Navegamos em marés de informação. Professores, educadores ou pais não
conseguem mais delimitar, cercar, selecionar e conduzir alunos e filhos neste
mar de conhecimento sem limites. Professores e pais não são mais os guardiões
ou guias do saber em templos que existiam e sucumbiram. Bibliotecas não são
mais centros do conhecimento, ele está na rua, casa, shoppings e smartphone.
Conhecimento humano está diluído entre todos de forma líquida. Você o tem
quando achar conveniente ou oportuno!

Útil e inútil se misturam e mudanças estão ao sabor da aceitação ou
rejeição. Mudanças são frequentes: a inconstância e instabilidade representam o
normal. O conhecimento novo chega primeiro nos sites e blogs do que nas
universidades, bibliotecas e salas de aula. Alunos e filhos acessam o
conhecimento novo mais cedo que o educador.

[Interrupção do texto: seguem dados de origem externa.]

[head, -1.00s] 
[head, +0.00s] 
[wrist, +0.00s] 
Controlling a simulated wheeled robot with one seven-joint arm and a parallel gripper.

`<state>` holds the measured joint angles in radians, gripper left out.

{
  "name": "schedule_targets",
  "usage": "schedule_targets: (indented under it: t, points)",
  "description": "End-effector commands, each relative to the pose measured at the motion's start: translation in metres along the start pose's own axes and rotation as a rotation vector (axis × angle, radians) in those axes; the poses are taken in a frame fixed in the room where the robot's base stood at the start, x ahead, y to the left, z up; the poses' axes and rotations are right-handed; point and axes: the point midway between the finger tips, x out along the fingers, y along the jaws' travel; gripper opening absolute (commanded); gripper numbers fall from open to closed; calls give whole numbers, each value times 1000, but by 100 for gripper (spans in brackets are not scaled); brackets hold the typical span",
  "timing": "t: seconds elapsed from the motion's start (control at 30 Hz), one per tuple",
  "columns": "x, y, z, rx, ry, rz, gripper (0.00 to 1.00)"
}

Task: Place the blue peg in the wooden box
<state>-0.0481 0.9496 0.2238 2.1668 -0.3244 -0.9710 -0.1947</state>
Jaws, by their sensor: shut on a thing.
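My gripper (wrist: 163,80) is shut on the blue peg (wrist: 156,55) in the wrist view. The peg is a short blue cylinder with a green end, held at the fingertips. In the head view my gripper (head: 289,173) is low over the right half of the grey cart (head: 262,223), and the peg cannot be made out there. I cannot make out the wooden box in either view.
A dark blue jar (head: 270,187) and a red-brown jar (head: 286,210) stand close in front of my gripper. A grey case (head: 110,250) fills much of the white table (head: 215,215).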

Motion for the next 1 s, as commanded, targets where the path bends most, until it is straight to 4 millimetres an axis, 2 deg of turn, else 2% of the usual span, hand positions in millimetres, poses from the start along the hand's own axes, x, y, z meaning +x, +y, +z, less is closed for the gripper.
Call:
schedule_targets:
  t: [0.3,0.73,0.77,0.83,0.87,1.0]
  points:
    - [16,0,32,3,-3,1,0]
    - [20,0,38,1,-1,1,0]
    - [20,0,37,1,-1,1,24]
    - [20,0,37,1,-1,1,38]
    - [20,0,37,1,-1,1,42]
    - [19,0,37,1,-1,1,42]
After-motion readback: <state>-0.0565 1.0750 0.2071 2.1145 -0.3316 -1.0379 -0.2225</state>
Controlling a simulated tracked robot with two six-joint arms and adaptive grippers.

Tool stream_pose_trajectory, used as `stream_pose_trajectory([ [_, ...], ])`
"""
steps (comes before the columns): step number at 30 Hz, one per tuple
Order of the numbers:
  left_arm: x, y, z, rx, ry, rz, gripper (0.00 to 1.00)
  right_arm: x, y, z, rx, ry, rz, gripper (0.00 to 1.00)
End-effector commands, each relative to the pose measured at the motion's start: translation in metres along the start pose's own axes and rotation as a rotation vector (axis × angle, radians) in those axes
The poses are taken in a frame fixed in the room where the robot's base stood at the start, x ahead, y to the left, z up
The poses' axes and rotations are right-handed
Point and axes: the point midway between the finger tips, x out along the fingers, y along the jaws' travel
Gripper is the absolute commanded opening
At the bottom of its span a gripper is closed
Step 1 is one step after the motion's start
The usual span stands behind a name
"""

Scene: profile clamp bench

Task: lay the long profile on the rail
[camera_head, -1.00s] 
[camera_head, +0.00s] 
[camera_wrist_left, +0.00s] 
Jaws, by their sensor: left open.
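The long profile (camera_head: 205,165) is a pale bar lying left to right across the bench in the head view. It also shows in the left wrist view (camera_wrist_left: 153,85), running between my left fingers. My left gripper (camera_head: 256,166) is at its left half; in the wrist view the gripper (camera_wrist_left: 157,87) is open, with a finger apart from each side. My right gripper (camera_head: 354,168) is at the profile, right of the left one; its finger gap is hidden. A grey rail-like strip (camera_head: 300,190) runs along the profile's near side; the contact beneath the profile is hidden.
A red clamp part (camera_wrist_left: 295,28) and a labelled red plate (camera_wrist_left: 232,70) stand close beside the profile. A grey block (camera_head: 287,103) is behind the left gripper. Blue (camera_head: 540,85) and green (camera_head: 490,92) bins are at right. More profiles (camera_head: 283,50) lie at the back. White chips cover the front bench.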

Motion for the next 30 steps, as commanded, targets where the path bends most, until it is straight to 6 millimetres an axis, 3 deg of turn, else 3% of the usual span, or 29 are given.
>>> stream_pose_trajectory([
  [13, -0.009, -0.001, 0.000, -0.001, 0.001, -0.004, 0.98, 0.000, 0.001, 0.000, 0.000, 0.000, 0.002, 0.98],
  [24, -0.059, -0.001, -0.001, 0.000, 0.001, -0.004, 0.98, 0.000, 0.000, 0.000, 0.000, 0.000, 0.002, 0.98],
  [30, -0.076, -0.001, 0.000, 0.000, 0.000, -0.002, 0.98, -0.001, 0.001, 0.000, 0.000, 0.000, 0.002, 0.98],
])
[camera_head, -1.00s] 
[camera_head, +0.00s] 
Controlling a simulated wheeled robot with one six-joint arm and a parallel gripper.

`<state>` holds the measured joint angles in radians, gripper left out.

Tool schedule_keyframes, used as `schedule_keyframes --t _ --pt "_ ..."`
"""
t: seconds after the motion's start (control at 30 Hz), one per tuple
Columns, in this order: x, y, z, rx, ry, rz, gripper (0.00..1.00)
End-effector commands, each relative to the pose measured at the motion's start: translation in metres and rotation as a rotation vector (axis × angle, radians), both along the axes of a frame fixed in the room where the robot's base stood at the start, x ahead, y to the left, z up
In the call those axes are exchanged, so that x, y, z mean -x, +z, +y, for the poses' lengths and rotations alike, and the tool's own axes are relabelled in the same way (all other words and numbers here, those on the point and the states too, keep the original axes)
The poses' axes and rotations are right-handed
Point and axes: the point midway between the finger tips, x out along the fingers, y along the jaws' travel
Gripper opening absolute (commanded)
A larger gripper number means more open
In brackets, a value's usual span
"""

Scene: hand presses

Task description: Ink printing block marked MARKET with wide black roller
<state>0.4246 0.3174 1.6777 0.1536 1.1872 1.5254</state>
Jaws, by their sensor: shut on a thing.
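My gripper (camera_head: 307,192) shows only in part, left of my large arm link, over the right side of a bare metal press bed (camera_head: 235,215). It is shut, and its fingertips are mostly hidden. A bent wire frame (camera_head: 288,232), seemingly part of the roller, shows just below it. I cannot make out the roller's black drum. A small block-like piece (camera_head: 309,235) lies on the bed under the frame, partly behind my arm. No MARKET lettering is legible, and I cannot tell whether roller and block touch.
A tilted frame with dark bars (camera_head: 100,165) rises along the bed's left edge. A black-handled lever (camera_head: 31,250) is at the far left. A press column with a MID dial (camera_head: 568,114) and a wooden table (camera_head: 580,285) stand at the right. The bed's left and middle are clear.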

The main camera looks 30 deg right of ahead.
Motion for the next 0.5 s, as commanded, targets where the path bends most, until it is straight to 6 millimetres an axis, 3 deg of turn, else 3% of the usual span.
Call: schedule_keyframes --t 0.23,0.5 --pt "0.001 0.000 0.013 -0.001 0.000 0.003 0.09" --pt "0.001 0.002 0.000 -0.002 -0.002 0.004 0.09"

A modernidade líquida subverteu a figura do professor ou pai presente. A
autoridade do professor está associada mais às suas características e virtudes
pessoais do que à capacidade de ter e mostrar conhecimento no ensino! O
professor cada vez mais será valorizado pela pessoa e não pelo profissional que
representa: o coletivo predomina sobre o individual, limites entre pessoal e
profissional se perderam.

A volatilidade extrapola as relações pessoais que viram experiências
sucessivas. Casamentos, amizades e família transformaram-se, na modernidade
líquida ficam voláteis! No trabalho a estabilidade e empregos longos não fazem
parte das novas gerações. Objetos de desejo e sonhos não passam pelo local e
tipo de emprego, o que vale é vida pessoal, felicidade agora.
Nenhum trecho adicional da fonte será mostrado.